Moore's Law

MF: lightly clean up to make the text more concise

On this page, you'll learn that computer processor speed and memory size have approximately doubled every year or two, for over 50 years.
Graph of transistor count in a processor increasing exponentially from 0 to 20 billion over the years from 1971 to 2017

In 1965, Gordon Moore, one of the pioneers of integrated circuits, predicted that the number of transistors that could be fit on one chip would double every year. In 1975, he revised his estimate to doubling every two years. This prediction is known as Moore's Law.

Moore's Law is the prediction that the number of transistors that fit on one chip doubles every year.

5.2.1K Improvements in algorithms, hardware, and software increase the kinds of problems and the size of problems solvable by programming.

It turns out that other important measurements have also shown roughly the same doubling behavior, such as processor speed and the amount of memory that fits in a computer. Doubling hardware speed improves the size of problems that you can efficiently handle.

The importance of Moore's Law isn't just that computers get bigger and faster over time; it's that engineers can predict how much bigger and faster, which helps them plan the software and hardware development projects to start today, for use five years from now.

  1. That huge computer you saw in Lab 1 was built in 1975, and it had about 1MB of memory. One 2017 desktop-sized computer server (not a single-user computer) has up to 3TB of memory (3 billion MB). Does the prediction of doubling every two years hold for these two machines?
    1. How many years apart were they made?
    2. If memory capacity doubled every two years during that time, by about what number should you multiply the huge computer's 1MB to predict the size of memory in 2017?
    3. Is 3TB more than or less than you'd expect?
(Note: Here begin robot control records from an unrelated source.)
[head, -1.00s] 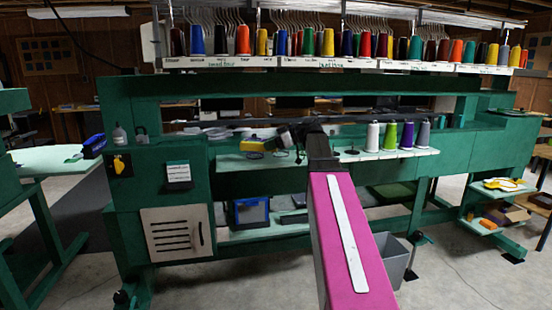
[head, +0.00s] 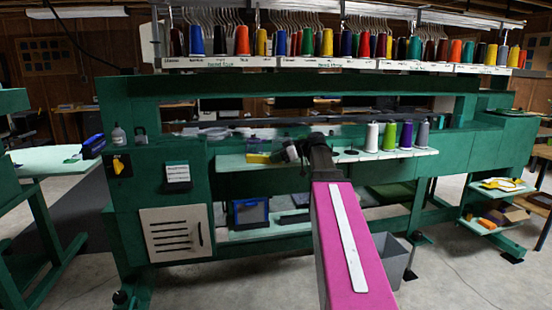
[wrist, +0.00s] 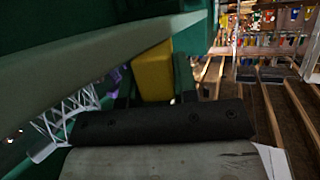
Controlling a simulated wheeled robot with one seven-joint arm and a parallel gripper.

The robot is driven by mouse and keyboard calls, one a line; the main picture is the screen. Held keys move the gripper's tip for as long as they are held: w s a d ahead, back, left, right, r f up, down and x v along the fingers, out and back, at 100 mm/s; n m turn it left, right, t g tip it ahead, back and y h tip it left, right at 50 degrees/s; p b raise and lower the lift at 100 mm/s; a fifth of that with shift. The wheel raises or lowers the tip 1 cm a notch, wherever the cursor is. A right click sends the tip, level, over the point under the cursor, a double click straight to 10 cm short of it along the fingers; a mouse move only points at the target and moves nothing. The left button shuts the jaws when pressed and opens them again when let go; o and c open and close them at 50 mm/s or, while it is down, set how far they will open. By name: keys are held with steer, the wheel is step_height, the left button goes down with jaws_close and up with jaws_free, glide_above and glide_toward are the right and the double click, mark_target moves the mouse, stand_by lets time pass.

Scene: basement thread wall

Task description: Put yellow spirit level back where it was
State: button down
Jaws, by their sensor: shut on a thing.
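The yellow spirit level (wrist: 153,72) shows in the wrist view as a yellow block between the two fingers of my gripper (wrist: 157,88), which is shut on it. In the head view my gripper (head: 270,153) is at the left part of the green machine's shelf, left of the thread cones. A small part of the yellow level (head: 257,158) shows there at shelf height. In the wrist view a pale green slab edge (wrist: 95,55) runs close to the level. I cannot tell whether they touch.
The pale shelf (head: 235,163) holds white, green, purple and grey cones (head: 390,136) right of my arm. Racked coloured spools (head: 325,43) line the top of the machine. A grey bin (head: 393,260) stands on the floor below.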

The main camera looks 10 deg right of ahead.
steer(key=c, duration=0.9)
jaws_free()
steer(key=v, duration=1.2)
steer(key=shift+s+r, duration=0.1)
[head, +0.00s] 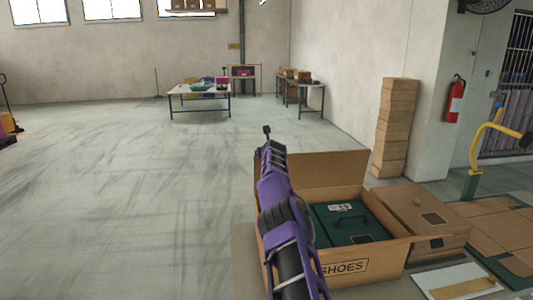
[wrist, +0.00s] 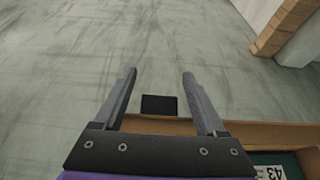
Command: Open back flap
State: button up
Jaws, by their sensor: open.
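The open cardboard shoe carton (head: 395,252), marked SHOES on its front, stands on the table at the lower right of the head view. My gripper (head: 267,131) is small beyond the flap in the head view. In the wrist view my gripper (wrist: 158,76) is open and empty, its fingers apart above a cardboard edge (wrist: 260,133). Contact cannot be told.
A closed brown box (head: 425,215) stands right of the carton. Flat cardboard (head: 500,225) lies further right. A tall cardboard stack (head: 396,125) stands behind by the wall. A small dark rectangle (wrist: 159,105) shows between my fingers. The floor on the left is clear.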

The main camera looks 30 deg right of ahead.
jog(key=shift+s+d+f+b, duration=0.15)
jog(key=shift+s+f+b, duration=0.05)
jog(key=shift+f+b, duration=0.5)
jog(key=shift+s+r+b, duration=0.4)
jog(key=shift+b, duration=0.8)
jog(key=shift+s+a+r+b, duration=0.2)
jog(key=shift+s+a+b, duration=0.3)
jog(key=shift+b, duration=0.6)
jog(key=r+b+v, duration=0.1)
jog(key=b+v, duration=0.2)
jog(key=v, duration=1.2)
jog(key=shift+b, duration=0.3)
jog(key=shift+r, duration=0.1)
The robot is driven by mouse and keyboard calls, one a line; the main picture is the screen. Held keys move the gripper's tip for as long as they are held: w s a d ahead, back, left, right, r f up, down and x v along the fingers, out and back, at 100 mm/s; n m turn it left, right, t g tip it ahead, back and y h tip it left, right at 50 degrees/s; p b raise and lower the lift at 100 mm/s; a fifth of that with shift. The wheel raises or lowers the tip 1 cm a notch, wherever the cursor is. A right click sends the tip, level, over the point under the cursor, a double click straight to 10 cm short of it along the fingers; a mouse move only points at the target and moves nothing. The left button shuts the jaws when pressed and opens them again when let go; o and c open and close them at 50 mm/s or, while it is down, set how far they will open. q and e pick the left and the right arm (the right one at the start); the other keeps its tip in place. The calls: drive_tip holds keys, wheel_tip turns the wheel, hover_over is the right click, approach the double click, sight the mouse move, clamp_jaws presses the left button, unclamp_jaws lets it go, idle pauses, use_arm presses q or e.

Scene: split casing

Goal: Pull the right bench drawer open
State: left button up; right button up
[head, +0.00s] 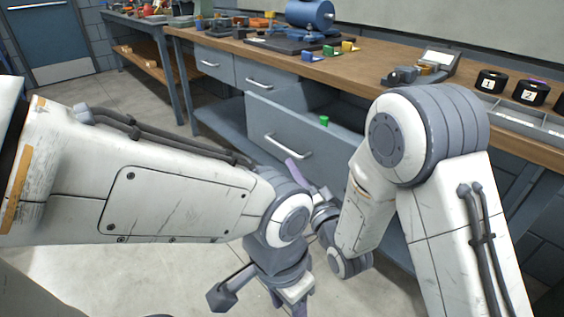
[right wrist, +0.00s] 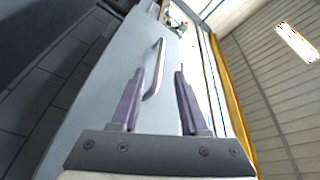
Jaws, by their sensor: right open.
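The right bench drawer (head: 258,124) has a grey front with a pale bar handle (head: 290,148). It stands out from the bench, and its inside shows with a green block (head: 323,120) in it. My right gripper (head: 300,174) is open and empty, close in front of the handle. In the right wrist view the handle (right wrist: 155,75) reaches between and past the purple fingertips (right wrist: 160,73), nearer the left finger; I cannot tell whether they touch. My left gripper (head: 289,298) is low at the bottom centre, its fingers partly hidden and cut off.
Two other drawers (head: 212,63) (head: 262,78) to the left look closed. The wooden benchtop (head: 365,72) carries a blue motor (head: 310,14), small coloured blocks and black numbered rolls (head: 490,81). The floor at the left is clear. My right arm hides part of the bench.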

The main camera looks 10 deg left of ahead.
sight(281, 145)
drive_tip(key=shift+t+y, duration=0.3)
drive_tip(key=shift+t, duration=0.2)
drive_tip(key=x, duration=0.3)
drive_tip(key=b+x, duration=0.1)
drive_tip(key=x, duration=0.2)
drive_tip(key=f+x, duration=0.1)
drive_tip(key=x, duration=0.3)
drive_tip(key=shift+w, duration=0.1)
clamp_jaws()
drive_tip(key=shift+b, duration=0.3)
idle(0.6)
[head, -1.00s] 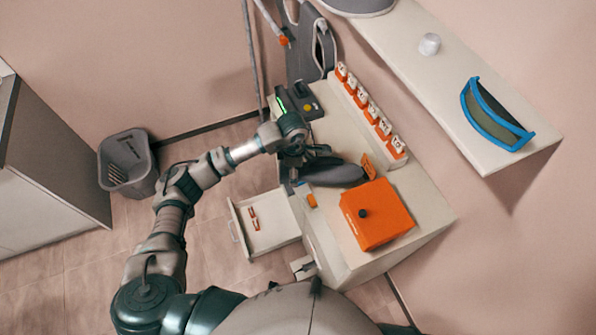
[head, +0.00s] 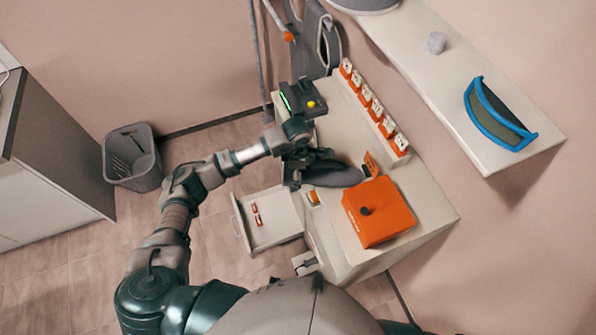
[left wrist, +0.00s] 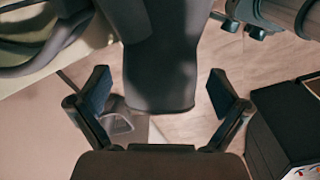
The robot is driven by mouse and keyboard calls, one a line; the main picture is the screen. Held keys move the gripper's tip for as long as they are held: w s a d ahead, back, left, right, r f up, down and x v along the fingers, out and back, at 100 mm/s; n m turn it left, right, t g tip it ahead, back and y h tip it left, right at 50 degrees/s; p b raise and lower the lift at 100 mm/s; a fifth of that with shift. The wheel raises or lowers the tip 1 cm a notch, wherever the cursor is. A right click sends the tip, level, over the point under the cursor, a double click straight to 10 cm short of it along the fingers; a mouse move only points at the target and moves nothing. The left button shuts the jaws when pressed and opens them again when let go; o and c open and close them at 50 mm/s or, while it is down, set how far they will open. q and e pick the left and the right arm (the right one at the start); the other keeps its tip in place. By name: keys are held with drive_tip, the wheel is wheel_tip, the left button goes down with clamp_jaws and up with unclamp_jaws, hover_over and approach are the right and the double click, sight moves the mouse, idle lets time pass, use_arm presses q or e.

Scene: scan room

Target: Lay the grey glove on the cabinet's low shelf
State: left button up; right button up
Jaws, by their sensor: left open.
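The grey glove (head: 333,173) lies on the top of the white cabinet (head: 338,246), between the dark device and the orange box. My left gripper (head: 298,172) is at the glove's left end in the head view. In the left wrist view, the gripper (left wrist: 161,92) is open, its two fingers wide apart. A dark grey piece, which looks like the glove (left wrist: 160,70), reaches between them with a gap on both sides. The cabinet's low shelf cannot be made out. My right gripper is not in view.
An orange box (head: 377,212) with a dark knob stands on the cabinet top, near a row of orange-and-white holders (head: 374,108). A dark device (head: 303,98) stands behind my gripper. A drawer (head: 268,235) is pulled out. A grey basket (head: 132,158) is on the floor.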

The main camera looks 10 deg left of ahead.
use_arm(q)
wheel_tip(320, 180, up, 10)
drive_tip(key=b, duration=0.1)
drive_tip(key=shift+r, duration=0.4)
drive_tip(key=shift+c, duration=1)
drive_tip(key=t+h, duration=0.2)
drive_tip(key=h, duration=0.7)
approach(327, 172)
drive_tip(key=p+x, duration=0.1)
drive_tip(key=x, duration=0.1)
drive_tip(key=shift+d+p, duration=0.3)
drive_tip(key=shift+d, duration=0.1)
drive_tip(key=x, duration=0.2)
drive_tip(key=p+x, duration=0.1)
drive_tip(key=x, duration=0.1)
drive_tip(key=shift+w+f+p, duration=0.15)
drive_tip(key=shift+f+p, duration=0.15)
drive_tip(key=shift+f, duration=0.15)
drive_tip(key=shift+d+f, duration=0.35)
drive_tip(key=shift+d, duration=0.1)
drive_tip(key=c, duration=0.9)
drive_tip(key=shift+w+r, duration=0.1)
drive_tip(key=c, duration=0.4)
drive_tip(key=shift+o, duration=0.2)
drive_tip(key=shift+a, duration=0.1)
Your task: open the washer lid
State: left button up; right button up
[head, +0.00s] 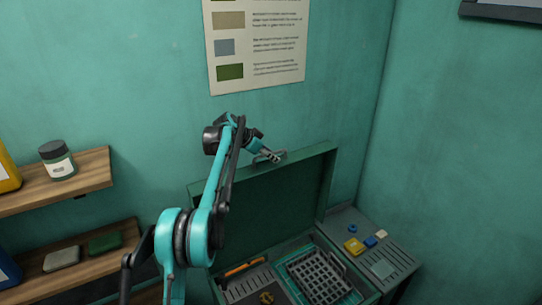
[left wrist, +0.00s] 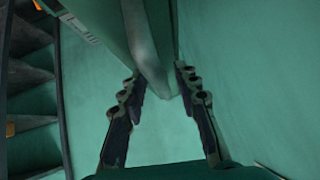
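The washer lid (head: 285,200) is a dark green panel. It stands raised, leaning back near the teal wall, with its inner face toward me. My left gripper (head: 275,158) is at the lid's top edge, left of its middle. In the left wrist view my left gripper (left wrist: 159,72) has its two fingers spread apart. A pale rounded bar and the lid's edge (left wrist: 148,55) show between and beyond the fingers. I cannot tell whether either finger touches them. My right gripper is in neither view.
The open washer holds a grated rack (head: 318,277) and an orange-handled tool (head: 244,267). A side tray (head: 345,220) at right carries small yellow, blue and white pieces. Wooden shelves (head: 90,170) with a jar (head: 57,160) stand at left. A poster (head: 257,45) hangs above.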

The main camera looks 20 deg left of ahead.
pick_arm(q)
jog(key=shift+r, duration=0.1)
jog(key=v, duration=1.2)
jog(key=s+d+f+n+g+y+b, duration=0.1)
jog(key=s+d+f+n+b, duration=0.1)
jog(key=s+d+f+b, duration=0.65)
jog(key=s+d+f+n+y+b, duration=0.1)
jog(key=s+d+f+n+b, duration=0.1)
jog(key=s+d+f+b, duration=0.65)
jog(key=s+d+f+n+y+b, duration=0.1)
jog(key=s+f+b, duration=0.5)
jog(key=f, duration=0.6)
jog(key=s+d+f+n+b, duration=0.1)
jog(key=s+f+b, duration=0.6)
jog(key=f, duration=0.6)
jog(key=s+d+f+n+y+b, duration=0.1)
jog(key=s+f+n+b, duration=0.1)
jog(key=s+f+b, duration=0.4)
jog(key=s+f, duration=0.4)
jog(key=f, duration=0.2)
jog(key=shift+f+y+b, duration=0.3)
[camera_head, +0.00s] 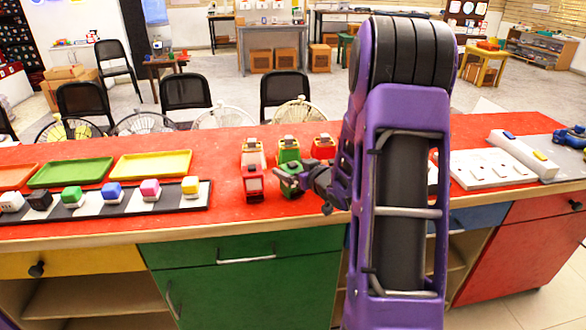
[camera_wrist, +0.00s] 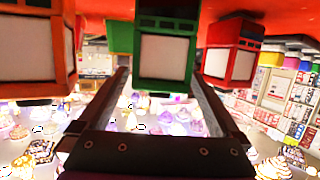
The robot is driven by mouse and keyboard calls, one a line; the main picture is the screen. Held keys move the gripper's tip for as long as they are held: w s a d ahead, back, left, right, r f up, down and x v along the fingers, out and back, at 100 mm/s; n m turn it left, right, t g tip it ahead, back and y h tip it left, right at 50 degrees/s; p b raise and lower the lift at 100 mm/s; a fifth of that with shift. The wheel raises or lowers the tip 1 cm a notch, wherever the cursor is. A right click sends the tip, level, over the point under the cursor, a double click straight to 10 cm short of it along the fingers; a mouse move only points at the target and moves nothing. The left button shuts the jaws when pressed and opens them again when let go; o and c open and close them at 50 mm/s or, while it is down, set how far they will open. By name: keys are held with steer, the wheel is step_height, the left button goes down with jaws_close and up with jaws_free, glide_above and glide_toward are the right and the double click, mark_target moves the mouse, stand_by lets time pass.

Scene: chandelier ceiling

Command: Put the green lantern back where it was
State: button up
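A green lantern (camera_wrist: 165,55) with a pale panel fills the upper middle of the wrist view, straight ahead of my gripper (camera_wrist: 158,76). The two dark fingers are spread wide, one toward each side of it. Whether they touch it is unclear. In the head view my gripper (camera_head: 285,178) is low over the red counter at the front green lantern (camera_head: 291,187), which it partly covers. Another green lantern (camera_head: 287,153) stands behind, in the back row.
A red lantern (camera_head: 253,182) stands close left of my gripper. Back-row lanterns, one orange (camera_head: 252,157) and one red (camera_head: 322,147), stand nearby. Coloured trays (camera_head: 150,164) and a checkered strip with small blocks lie left. A white panel (camera_head: 490,168) lies right. My arm hides part of the counter.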

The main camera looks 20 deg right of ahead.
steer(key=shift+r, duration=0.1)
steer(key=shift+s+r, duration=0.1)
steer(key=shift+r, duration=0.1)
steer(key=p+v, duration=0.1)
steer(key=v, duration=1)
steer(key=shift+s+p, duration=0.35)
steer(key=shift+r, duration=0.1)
Limitations to Moore's Law

heat sink

For transistor counts to keep growing, the size of a transistor must keep getting smaller. But chip density and processor speed have run up against an important limit: denser chips and faster signal processing both generate increased heat. Current technology is right at the edge of generating enough heat to melt the chips, destroying the computer. This is why processor chips are surrounded by metal heat sinks (one shown right), which conduct heat away from the chip and into the air.

  1. Heat sinks aren't solid blocks of metal; they have spikes and zigzags. Figure out or look up why.

Because of the heat problem, chip manufacturers have, at least temporarily, given up on making processors faster. Instead, they are putting more than one processor on a chip. If a computation can carry out the same algorithm on different parts of the data at the same time (in parallel—sort of like sprite clones all running the same script at the same time), then these multicore chips can have an effective speed much greater than the speed of a single processor. A computer you buy today is likely to have two or four processors on one chip. But using multicore efficiently requires that the software be written with multicore in mind.

Learn about limitations to Moore's Law.

Some time in the next decade, the size of a transistor will approach the size of an atom, but at the atomic scale, transistors won't work for various reasons. There is a more fundamental limit to the density of transistors on a chip than just heat issues. And similarly, there are fundamental limitations that affect the speed of a processor, such as the speed of electrons through a wire.

Moore's Law optimists argue that technologies other than transistors will become usable before manufacturers hit a fundamental limit. One such approach would involve using an individual electron to represent one bit. Electrons are smaller than atoms, so this technology would allow further dramatic increases in density. Another approach would use light beams rather than electric current to hold bits. But these developments are still far away.

  1. As Gordon Moore observed in 1965, data show that computer processing speeds roughly double every two years. Technology companies use this observation, now known as "Moore’s Law,’ in their planning. From the following, identify which one best describes how technology companies can use Moore’s Law in planning.
    They can expect to double their profits every two years.
    They can anticipate the precise dates when the latest computing advancements will be available and therefore accurately plan their products in advance.
    They can base their R&D (Research and Development) targets on expected future processing speeds.
    They can expect their costs to double with each increase in processor speed.